Both benchmarks matter. But if you’re evaluating which AI agent will perform best on your messy, real-world dbt project, look at Spider 2.0-DBT scores, not ADE-Bench scores.
What We Learned
ADE-Bench was great for discovering gaps in dbt feature coverage. Snapshots, unit tests, and model versioning were all features we hadn’t taught SignalPilot about, and filling those gaps had an outsized impact.
But ADE-Bench didn’t test the things that make real-world data work hard: ambiguous prompts, incorrect documentation, and messy schemas. The tasks assume clean codebases, accurate YML contracts, and well-structured projects. Real-world data work is messier than that.
We prefer Spider 2.0-DBT for its much harder nature and the reasoning traces required to pass it. ADE-Bench tests feature knowledge and instruction-following in ideal codebases. Spider 2.0-DBT tests whether the agent can think through a data problem when the documentation is wrong and the only truth is in the data itself.
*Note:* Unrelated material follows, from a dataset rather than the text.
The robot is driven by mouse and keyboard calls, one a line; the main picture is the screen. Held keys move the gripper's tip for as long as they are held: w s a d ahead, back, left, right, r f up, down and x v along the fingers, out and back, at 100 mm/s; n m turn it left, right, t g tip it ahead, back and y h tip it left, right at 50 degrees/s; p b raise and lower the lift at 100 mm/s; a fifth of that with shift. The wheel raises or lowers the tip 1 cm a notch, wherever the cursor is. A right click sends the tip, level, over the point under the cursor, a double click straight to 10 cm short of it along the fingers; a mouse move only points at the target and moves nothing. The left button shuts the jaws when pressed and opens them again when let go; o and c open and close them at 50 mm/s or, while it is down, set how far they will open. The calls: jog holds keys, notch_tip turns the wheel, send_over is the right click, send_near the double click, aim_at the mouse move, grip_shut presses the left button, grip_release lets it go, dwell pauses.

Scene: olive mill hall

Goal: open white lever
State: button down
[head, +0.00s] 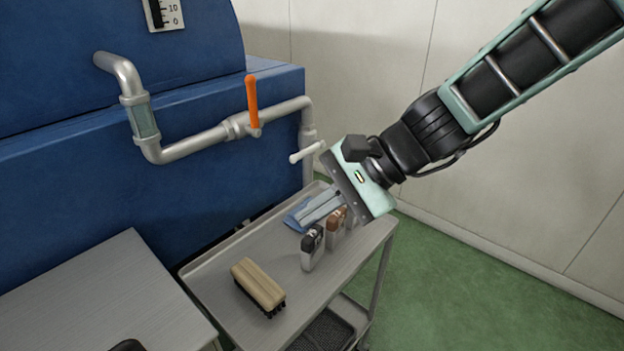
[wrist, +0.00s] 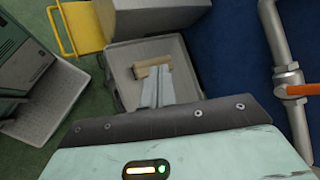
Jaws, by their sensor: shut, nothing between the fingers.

Three tasks we fixed upstream
Three tasks (f1002,analytics_engineering004, andanalytics_engineering006) can’t be solved from project context alone: their gold solutions hinge on column names and aliases that never appear in any file, schema, or naming convention left in the workspace.
Rather than leak those answers into the agent’s prompt, we fixed the benchmark itself and opened PR #151 to the official ADE-Bench repo. The full reasoning and exact changes are in the PR.